From the Rev. Elizabeth Kaeton of Chatham, N.J., for the CTB From the Rev. Elizabeth Kaeton of Chatham, N.J., for the CTB Collaborative (two dozen other members of the collaborative signed this letter):
Doug LeBlanc's article "Loving the questions: Disarming the road to the answers" in the December issue of Episcopal Life provides a wonderful opportunity to reclaim the via media of the Episcopal Church we love, in the Anglican Communion we treasure. The Claiming the Blessing (CTB) Collaborative welcomes this opportunity to respond to his thoughtful questions.
Yes, the CTB Collaborative does believe that the two major creeds are statements of theological reality. We also believe that salvation history is still being revealed and that our baptism calls us to be active participants in God's salvific actions in the world. This does not mean that in the more liberal or progressive aisles of the church the creeds are treated with less respect than they deserve. To the contrary! We believe that the creeds are not static documents, but active and dynamic in the midst of those who have eyes to see.
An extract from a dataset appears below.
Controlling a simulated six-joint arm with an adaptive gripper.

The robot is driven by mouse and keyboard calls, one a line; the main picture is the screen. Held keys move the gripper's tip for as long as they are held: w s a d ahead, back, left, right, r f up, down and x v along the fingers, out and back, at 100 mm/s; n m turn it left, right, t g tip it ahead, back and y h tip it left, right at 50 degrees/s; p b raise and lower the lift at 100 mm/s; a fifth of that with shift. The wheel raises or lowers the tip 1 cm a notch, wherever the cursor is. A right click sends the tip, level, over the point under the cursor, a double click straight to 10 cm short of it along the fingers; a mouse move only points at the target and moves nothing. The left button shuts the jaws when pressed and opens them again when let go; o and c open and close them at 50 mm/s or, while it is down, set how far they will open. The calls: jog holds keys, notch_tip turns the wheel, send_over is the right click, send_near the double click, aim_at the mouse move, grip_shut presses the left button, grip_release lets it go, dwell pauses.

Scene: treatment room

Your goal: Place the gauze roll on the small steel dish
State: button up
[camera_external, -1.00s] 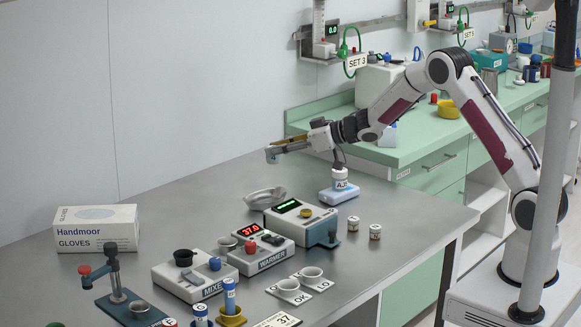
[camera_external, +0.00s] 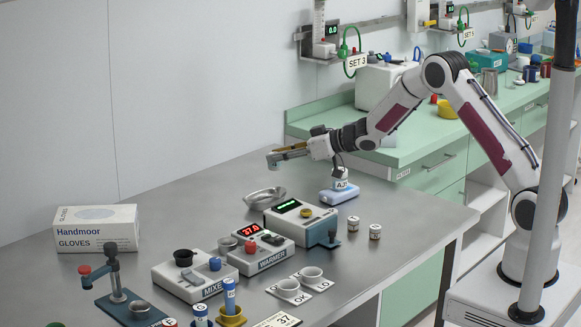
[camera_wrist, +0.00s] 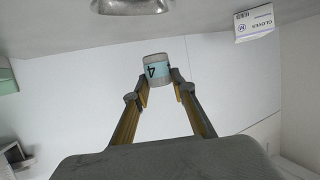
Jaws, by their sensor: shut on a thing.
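My gripper (camera_external: 279,155) is over the back part of the steel table, left of the arm, and points left. In the wrist view its two fingers (camera_wrist: 160,80) are shut on a small pale roll, the gauze roll (camera_wrist: 157,68), with a blue-green band and a dark mark. The roll is clear of the table. A shallow steel dish (camera_external: 264,197) stands on the table, below the gripper in the external picture. Part of a steel dish also shows at the top edge of the wrist view (camera_wrist: 132,6).
A glove box (camera_external: 97,229) stands at the left. The warmer (camera_external: 262,252), the mixer (camera_external: 195,276) and another device (camera_external: 301,222) stand in front of the dish. A labelled jar on a blue base (camera_external: 339,192) is to its right. The table behind the dish is bare.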

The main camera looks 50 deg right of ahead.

The creeds are, at the very least, critically important for their historical value in giving us a map of how we got from "there to here" in our theological development and understanding. We believe in God, but some of us do not believe that "God the Father" is the only appropriate way to refer to the first person of the Trinity. Yet, because of a deep respect for the creeds, we are perfectly able to stand in solidarity with those who have gone before, those who are present still and those yet to come who believe the exact wording to be true. Many of us can still say the Nicene and the Apostles creeds without crossing our fingers or flunking a lie detector test. Far from "liturgical throat clearing," it's more like reading the creeds in one language and translating them into one's own language. We make contemporary, relevant and respectful theological translations -- sometimes silent, sometimes aloud -- with regularity. We believe a larger portion of the church than one might suspect does this all the time.
What may be to some an impersonal formula such as "Creator, Liberator and Sustainer" is actually a statement in the understanding that actions speak louder than words. To many Christians, the history of God's actions in our lives of faith is of greater consequence than the gender roles that have, in modern English translations, been ascribed to the Trinity. Interestingly enough, many of us are more comfortable with ascribing the feminine to the third person of the Trinity than with a gender neutral ascription. We are, in the end, complex creatures of God, coming close to being an accurate reflection of the deep mystery of God.
Do we, as Anglicans, know nothing of the plain truth of Scripture? What a delightfully provocative question. What is plain truth? Pilate asked a similar question of Jesus (John 18:38), and then Pilate washed his hands. We believe that "the Holy Scriptures of the Old and New Testaments to be the Word of God, and to contain all things necessary to salvation." (BCP 526) Is this what you mean?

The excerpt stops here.